Esther’s Space- journey through my life

April 22, 2007

I’m sorry Donna, but we just can’t be friends…

Filed under: THEORY 330 — estherspace @ 10:08 pm

I tried to be open-minded. Really, even after I read the title, “A Manifesto for Cyborgs: Science, Technology, and Socialist Feminism the 1980s” I decided that, since we’ve been having such a great streak with these readings, perhaps I now have the skills to take on these ridiculous pieces and ‘own’ the concepts for myself. I was wrong. Now, I’m back to that Barry tool of taking maybe just a little piece and masticating upon it for a while.

Okay, you can try to make her look cool by saying that she has blurred the distinctions between science and fiction, making it ‘new’ and ‘innovative’ when she says, “the boundary between science fiction and social reality is an optical illusion” (2269). Certainly, some individuals have made this argument, because it is one of her most often quoted lines, such as in this article. However, I would argue that is not separately science and fiction that she is dealing with, but purely bona-fide, L. Ron Hubbard quality, science fiction here. It doesn’t make sense because it’s crazy talk.
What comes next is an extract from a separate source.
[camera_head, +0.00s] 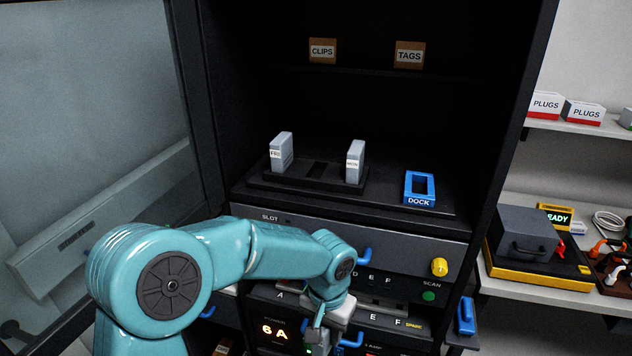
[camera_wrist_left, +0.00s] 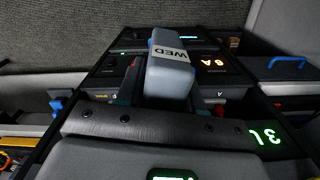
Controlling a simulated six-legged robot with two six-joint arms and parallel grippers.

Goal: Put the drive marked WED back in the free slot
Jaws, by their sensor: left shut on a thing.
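My left gripper (camera_head: 322,328) is low in front of the cabinet's lower panels, below the rack shelf. In the left wrist view it is shut on a grey drive (camera_wrist_left: 169,75) with a white label reading WED, upside down in the picture. In the head view I cannot clearly make out the drive at the gripper. The black rack (camera_head: 262,181) on the shelf holds a drive marked FRI (camera_head: 281,152) at its left and another labelled drive (camera_head: 355,162) at its right. Between them is a dark free slot (camera_head: 317,170). My right gripper is not in view.
An empty blue dock (camera_head: 420,203) stands right of the rack. Boxes marked CLIPS (camera_head: 322,51) and TAGS (camera_head: 409,55) sit on the shelf above. Blue handles (camera_head: 365,254) and a yellow knob (camera_head: 439,267) stick out of the panels below. A glass door (camera_head: 80,100) stands at the left.
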It was rather difficult for me to fully understand what Haraway was arguing for in this article. (I do like to think that I’m not the only one, since this site, a self-announced “Ode to Donna” doesn’t even really talk about her writings, ideas, and accomplishments, instead a book about dogs and how cool she is as a person, yet has been maintained since 1996) Anyhow, back to the crazy talk. Haraway writes, “The cyborg is a matter of fiction and lived experience that changes what counts as women’s experience in the late twentieth century” (2269). A cyborg being, “a hybrid of machine and organism,” (2269) I am led to wonder what’s the cyborg; feminism, the new gender, females, non-heterosexual beings or its, society? Where is this manifested, or ‘where da cyborgs at’? But, at the same time, Haraway seems to recognize her cyborgs as impossible, referring to her ideas as the “cyborg myth” (2274). So, we won’t have cyborgs taking over the earth (at least not in the near future), even if it may have looked like “late-twentieth-century machines have made thoroughly ambiguous the difference between natural and artificial….Our machines are disturbingly lively, and we ourselves frighteningly inert” (2272) in 1985, it is harder to swallow now, since we know that a machine is only as capable as the individual who has programmed it.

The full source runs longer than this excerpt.